PROBLEM STATEMENT:
What is needed is an exact copy of the lines from the line containing "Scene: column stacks" to the line containing "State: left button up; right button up", both lines included, and nothing else.

Manipulation episode records:
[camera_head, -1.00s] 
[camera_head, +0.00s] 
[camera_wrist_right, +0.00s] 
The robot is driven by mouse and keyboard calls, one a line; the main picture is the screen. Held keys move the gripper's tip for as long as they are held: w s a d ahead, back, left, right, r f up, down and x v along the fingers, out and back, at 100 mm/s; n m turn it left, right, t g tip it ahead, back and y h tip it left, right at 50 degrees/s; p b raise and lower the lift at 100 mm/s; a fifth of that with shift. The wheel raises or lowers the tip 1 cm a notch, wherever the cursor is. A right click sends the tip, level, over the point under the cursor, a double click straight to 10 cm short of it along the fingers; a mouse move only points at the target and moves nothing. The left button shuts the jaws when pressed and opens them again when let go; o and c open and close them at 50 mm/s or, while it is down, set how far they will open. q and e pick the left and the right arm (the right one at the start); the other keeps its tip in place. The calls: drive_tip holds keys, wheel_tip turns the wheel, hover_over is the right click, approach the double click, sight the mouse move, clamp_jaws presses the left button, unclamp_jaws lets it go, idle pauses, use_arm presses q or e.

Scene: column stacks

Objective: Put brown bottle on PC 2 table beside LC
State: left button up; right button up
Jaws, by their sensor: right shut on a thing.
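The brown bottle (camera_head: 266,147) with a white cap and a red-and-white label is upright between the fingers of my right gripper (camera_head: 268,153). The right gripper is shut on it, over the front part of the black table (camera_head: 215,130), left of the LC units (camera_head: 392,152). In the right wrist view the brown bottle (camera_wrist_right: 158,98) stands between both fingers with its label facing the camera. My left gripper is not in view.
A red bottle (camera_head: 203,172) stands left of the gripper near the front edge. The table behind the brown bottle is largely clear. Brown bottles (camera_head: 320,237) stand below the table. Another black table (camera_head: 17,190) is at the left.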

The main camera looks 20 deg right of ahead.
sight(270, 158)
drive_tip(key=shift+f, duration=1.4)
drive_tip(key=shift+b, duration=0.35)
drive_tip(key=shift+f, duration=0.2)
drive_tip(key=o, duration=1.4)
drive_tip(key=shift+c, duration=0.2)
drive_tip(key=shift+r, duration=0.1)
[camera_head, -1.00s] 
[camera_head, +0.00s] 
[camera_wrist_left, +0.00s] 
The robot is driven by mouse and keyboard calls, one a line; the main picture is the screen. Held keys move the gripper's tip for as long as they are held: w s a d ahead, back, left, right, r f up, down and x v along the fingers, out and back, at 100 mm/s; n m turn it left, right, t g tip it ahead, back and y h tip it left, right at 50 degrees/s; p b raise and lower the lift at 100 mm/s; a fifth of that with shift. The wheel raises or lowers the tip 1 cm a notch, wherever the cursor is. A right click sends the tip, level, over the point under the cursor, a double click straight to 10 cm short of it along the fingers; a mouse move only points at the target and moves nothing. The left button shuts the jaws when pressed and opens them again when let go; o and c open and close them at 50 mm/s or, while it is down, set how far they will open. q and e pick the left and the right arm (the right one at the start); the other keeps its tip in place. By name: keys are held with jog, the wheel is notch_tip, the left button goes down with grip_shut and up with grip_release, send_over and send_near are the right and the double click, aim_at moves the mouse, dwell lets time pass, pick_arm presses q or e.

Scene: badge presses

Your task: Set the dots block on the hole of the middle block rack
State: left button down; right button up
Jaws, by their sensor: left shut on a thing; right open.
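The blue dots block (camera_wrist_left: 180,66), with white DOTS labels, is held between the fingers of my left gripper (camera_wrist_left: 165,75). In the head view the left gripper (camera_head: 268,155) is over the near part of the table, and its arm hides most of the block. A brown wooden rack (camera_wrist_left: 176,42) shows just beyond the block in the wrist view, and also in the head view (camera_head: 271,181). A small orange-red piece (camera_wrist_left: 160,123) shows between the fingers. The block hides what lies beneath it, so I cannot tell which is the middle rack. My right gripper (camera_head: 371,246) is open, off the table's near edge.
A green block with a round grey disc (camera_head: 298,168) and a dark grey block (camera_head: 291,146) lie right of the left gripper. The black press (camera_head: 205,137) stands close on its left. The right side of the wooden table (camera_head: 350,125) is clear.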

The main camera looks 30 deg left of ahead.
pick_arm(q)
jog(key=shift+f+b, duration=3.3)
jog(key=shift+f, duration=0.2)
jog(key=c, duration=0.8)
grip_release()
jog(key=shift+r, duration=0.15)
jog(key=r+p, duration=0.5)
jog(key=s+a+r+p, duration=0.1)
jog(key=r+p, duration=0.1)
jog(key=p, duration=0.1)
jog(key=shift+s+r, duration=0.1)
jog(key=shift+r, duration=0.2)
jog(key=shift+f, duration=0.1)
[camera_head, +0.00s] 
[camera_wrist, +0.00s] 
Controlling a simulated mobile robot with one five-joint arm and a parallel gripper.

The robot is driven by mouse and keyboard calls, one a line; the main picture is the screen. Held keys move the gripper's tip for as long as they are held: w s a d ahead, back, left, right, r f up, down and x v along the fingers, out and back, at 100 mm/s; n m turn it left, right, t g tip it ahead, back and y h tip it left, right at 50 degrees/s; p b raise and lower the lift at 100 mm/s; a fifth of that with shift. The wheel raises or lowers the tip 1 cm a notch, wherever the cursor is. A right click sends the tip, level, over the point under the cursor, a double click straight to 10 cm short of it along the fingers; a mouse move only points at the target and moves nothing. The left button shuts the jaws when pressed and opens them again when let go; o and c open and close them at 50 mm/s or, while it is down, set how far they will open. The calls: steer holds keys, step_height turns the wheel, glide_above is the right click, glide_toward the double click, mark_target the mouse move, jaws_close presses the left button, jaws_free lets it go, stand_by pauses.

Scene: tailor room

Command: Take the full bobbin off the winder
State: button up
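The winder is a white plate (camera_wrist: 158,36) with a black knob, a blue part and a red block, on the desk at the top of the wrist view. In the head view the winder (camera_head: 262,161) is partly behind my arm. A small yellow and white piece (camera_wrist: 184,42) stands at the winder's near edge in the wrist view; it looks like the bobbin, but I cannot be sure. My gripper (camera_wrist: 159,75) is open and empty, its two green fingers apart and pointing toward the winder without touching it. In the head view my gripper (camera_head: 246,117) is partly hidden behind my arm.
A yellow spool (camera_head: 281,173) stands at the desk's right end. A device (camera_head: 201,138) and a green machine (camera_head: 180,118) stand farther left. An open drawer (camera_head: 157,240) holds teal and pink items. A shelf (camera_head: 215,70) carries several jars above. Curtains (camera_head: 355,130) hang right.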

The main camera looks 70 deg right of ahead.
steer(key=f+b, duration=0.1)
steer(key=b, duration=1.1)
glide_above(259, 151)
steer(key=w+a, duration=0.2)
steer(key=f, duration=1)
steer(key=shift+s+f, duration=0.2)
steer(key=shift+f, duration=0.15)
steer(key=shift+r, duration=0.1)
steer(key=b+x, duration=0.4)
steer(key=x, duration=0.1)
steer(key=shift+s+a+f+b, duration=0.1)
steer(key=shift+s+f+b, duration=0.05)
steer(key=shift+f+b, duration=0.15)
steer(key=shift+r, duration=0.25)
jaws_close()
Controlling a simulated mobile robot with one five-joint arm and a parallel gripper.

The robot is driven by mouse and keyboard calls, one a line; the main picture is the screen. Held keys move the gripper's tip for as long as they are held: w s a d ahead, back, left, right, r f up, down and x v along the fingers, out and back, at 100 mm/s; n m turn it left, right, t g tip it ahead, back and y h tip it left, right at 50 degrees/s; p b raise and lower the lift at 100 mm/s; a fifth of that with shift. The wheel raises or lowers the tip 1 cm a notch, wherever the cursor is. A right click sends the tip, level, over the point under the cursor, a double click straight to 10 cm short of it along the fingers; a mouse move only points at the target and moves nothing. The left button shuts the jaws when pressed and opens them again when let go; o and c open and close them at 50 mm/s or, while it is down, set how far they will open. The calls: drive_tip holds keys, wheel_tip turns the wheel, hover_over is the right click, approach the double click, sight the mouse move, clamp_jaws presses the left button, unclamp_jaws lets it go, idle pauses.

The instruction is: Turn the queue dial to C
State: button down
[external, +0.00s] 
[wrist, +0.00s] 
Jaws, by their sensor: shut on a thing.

THE RESPONSE:
Scene: column stacks

Objective: Put brown bottle on PC 2 table beside LC
State: left button up; right button up

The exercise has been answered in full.